A brief article about a letter penned by the Young Americans for Liberty at the University of Michigan on the issue of diversity of thought has been shared and liked thousands of times on Facebook this morning. The article, shared by the National Liberty Federation, is one of many on the YAL letter that has gained national attention in these past months.
YAL’s letter, written by Sophomores Derek Magill and Cody Chipman, called for the Coleman administration to allow an open forum for all ideas, “not just those that the university sanctions.” The response by the Coleman Administration has been patronizing and inadequate at best. A short letter response by Provost Pollack stated that the university prides itself on it’s diverse curriculum, and that because the students at YAL were libertarian, the diverse curriculum must be working.
The article is transcribed in it’s entirety below:
“In a bold move on today’s politically correct campuses, a group of brave libertarian students at the University of Michigan recently decided to stand up and tell the school that they were, in effect, “mad as hell and not going to take it anymore.”
In a no-holds-barred letter to the powers that be, the students said they were “sick and tired of being treated like second-class citizens, watching their administration fawn over and pander to a vocal group of radical students while they are treated like pariahs” according to The College Fix.
In the letter, they explained that while “nearly every course we have taken has been taught from a liberal perspective by a liberal professor,” there is a “general lack of opposing viewpoints students have access to.”

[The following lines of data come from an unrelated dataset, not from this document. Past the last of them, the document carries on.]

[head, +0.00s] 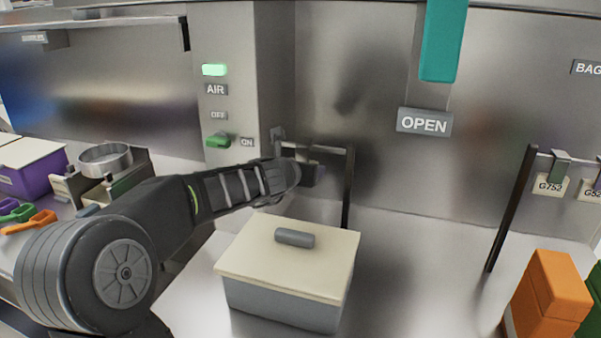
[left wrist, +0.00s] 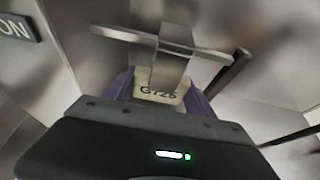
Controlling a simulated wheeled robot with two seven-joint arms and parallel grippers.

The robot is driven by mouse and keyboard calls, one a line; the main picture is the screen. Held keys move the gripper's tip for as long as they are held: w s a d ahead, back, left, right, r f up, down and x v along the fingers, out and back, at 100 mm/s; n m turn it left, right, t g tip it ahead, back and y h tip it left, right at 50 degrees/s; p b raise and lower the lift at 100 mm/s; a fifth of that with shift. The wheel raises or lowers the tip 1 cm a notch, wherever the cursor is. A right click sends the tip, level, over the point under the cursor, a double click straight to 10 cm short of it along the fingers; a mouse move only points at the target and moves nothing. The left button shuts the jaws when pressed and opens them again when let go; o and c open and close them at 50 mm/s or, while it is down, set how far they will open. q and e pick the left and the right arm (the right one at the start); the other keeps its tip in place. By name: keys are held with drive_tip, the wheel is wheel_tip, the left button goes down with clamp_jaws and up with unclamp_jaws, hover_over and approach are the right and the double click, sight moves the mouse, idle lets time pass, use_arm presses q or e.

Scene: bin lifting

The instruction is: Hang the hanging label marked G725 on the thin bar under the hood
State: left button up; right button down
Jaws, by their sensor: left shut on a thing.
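The hanging label marked G725 (left wrist: 158,88) is a cream tag with a flat grey metal hook (left wrist: 172,67) above it, seen in the left wrist view. My left gripper (head: 310,174) is shut on the label, with purple finger pads on both sides of it. The thin bar (left wrist: 118,36) crosses at the hook's upper end; I cannot tell whether the hook is over it or only against it. In the head view, the bar (head: 325,149) runs from the steel wall to a black post (head: 347,190); my gripper partly hides the label there. My right gripper is not in view.
A grey bin with a cream lid (head: 290,258) stands just below my left gripper. Another rack at right holds labels, one marked G752 (head: 550,187). Orange bins (head: 548,290) stand front right. An OPEN sign (head: 424,122) is on the back wall.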

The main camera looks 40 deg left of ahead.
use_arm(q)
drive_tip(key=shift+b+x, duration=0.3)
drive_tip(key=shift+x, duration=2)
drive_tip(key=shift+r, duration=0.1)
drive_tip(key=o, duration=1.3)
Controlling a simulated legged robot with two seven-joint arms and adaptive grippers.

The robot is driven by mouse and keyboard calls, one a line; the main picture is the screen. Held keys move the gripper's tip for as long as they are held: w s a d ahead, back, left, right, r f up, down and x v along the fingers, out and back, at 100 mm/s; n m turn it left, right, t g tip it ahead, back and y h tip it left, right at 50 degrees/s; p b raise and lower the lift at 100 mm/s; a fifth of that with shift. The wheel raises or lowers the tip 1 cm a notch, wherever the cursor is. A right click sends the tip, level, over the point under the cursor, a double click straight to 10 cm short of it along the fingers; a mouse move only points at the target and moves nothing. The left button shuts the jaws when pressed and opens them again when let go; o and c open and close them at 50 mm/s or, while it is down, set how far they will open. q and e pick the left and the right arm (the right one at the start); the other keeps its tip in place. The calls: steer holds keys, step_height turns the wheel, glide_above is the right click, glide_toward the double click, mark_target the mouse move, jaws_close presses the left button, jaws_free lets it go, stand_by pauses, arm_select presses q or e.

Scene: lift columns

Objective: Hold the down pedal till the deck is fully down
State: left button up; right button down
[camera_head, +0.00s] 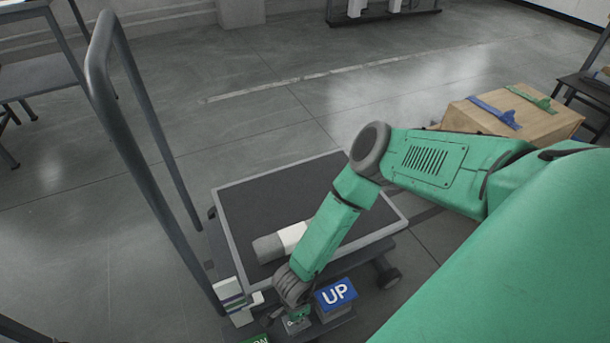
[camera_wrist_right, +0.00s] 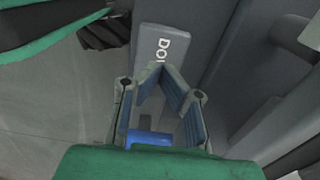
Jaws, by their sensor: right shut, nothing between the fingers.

Since college campuses should represent a free marketplace of ideas, the students suggested that the school make opposing viewpoints available by offering economics courses “taught by competent and fair free market professors; that history courses taught from perspectives other than the postmodern be made available; that for every course on race and ethnicity, there be a course on intellectual diversity which includes liberal, conservative and libertarian cultural and political ideas.”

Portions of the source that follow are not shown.